:: Short task ::
Go from the first line to the line with "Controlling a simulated" and return those lines verbatim, ends included.

Stored items
# # # # # # #

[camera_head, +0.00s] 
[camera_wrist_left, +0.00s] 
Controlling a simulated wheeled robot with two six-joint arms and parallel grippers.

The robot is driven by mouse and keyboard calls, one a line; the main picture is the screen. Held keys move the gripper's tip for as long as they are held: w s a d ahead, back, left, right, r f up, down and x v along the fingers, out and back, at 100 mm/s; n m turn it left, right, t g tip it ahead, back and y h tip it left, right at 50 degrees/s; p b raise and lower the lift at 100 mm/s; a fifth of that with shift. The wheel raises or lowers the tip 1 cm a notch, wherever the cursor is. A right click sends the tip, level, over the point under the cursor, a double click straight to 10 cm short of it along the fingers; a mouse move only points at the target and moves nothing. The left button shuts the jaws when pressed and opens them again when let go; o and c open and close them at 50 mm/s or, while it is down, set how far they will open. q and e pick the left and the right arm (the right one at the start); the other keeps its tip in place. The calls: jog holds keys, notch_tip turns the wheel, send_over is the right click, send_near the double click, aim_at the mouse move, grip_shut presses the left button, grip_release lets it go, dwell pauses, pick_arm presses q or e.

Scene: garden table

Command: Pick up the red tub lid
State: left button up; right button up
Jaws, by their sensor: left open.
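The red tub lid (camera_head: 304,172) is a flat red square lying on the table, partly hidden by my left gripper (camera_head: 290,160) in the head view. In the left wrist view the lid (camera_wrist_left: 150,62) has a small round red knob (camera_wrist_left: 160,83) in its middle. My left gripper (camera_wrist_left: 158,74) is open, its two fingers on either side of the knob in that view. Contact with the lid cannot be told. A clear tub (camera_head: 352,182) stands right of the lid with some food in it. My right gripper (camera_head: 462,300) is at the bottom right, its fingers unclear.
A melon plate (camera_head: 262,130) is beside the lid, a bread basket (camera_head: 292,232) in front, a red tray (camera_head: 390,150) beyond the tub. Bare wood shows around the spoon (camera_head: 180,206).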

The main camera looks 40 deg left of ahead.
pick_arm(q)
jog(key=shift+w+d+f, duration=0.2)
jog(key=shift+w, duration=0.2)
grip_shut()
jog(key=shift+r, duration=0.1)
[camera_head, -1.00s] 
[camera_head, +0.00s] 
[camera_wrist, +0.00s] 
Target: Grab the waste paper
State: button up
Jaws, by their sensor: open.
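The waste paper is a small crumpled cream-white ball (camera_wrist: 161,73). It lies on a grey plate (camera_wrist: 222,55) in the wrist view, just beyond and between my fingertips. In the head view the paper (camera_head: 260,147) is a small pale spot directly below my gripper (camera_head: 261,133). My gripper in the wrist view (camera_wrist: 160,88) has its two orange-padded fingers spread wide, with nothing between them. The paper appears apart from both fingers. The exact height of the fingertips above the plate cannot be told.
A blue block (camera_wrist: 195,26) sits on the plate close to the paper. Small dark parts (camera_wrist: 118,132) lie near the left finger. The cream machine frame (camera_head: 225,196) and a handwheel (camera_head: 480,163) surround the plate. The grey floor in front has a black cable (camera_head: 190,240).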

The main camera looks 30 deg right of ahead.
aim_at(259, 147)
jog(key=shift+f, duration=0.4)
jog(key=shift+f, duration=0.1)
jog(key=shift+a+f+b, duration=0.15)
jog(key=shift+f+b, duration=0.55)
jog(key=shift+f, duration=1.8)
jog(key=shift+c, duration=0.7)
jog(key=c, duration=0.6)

# # # # # # #

:: The solution ::
[camera_head, +0.00s] 
[camera_wrist_left, +0.00s] 
Controlling a simulated wheeled robot with two six-joint arms and parallel grippers.

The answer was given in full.